WRITTEN INSTRUCTION.
The lines to extract start at the one containing "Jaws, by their" and end with the last line; give them exactly and nothing more.

SUPPLIED DATA.
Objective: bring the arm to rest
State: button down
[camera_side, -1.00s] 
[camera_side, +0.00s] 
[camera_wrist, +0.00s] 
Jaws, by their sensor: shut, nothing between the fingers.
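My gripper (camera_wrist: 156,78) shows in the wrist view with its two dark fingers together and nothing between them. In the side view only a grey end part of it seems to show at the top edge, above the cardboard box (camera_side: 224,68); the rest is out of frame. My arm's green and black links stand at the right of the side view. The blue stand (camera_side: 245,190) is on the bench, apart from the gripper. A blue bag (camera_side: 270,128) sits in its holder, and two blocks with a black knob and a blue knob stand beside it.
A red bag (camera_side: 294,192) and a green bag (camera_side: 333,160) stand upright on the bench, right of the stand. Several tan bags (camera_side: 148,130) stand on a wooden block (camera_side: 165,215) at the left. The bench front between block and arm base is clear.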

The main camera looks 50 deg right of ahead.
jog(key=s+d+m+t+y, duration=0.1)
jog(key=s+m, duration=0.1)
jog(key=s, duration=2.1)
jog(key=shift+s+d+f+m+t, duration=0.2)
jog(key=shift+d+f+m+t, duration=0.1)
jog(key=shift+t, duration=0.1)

RESPONSE TO THE TASK.
Jaws, by their sensor: shut, nothing between the fingers.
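My gripper (camera_wrist: 156,78) shows in the wrist view with its two dark fingers together and nothing between them. In the side view only a grey end part of it seems to show at the top edge, above the cardboard box (camera_side: 224,68); the rest is out of frame. My arm's green and black links stand at the right of the side view. The blue stand (camera_side: 245,190) is on the bench, apart from the gripper. A blue bag (camera_side: 270,128) sits in its holder, and two blocks with a black knob and a blue knob stand beside it.
A red bag (camera_side: 294,192) and a green bag (camera_side: 333,160) stand upright on the bench, right of the stand. Several tan bags (camera_side: 148,130) stand on a wooden block (camera_side: 165,215) at the left. The bench front between block and arm base is clear.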

The main camera looks 50 deg right of ahead.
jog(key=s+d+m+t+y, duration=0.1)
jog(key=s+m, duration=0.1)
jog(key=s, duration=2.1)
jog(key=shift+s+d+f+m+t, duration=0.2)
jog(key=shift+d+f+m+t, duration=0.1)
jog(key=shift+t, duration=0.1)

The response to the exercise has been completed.